Russian President Vladimir Putin says some European counties will not be able to end their reliance on Russian oil imports for the time being, as the European Union (EU) pushes to impose a ban on the country's oil over the war in Ukraine.
“Obviously, some EU states, in whose energy balance the share of Russian hydrocarbons is especially high, will not be able to do this for a long time, to ditch our oil,” the president said on Tuesday.
Speaking at a televised meeting with domestic oil managers and government officials, Putin said that Western sanctions and a possible embargo on Russian oil had resulted in an increase in global oil prices.
“There are tectonic changes on the oil market, and making business as it had been done before, in line with the old model, looks unlikely,” Putin said, adding that it was important to set up a complete chain from producer to end-buyer.
The European Commission proposed a ban on crude imports from Russia in early May as part of a raft of new sanctions to punish Moscow over the military campaign in Ukraine.
The European Union (EU), however, has so far failed to reach an agreement on the proposal, as Hungary continues to stand firm against the proposal.
Hungary has argued the ban, which could last for years, would “completely destroy” its energy supply security.
The EU needs unanimous agreement from its 27 members to push through each set of sanctions.
Foreign ministers from the 27 EU countries met in a gathering on Monday, to discuss the ban, but they failed in their effort to pressure Hungary to lift its veto of an oil embargo on Russia.
“Unhappily, it has not been possible to reach an agreement today,” said EU foreign policy chief Josep Borrell.

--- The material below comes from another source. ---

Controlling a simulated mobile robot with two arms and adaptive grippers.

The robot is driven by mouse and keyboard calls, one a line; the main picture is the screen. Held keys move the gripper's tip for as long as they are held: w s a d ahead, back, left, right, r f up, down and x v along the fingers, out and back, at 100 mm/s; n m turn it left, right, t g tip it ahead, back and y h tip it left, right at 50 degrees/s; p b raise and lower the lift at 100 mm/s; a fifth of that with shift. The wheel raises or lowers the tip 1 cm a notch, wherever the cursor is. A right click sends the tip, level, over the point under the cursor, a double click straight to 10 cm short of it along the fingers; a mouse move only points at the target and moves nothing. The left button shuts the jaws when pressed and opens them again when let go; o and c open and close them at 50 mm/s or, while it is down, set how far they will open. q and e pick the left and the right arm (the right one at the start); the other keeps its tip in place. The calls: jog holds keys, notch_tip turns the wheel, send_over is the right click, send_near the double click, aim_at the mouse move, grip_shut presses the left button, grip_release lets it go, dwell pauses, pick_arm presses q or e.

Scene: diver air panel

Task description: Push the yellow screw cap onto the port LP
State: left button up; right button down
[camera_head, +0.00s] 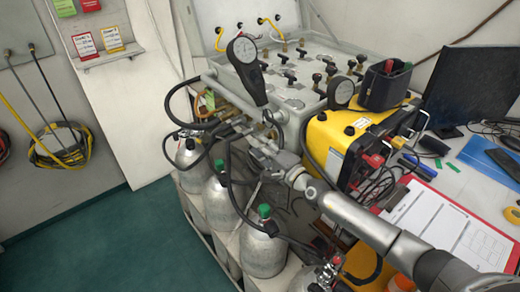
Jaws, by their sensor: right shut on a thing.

He said that Hungary set out its argument based on economic, not political, concerns.
“I am confident that we will find agreement in the coming days,” German Foreign Minister Annalena Baerbock said.
Dutch Foreign Minister Wopke Hoekstra spoke of a deal soon.
Lithuanian Foreign Minister Gabrielius Landsbergis accused Hungary of holding the bloc “hostage.”
We have to agree, we cannot be held hostage,” he added.
Hungary imports 65 percent of its oil and 85 percent of its gas supplies from Russia, according to Hungarian government spokesman Kovacs It has long ruled out supporting any import ban on Russian oil and gas.
Hungary and Slovakia, both highly dependent on Russian oil, have been offered an extra year to meet the EU demands to enact the ban.
Some diplomats now hope to reach an agreement a May 30-31 summit, probably over six months, with a longer transition period for Hungary, Slovakia and the Czech Republic.
The United States and Britain has already imposed an oil embargo on Russia. The EU has banned Russian coal.
The Russian president warned last that anti-Moscow sanctions have backfired and that Western countries have been hit worse by the bans.
He said that the West "guided by short-sighted, inflated political ambitions and by Russophobia, deal a much harder blow to their own national interests.”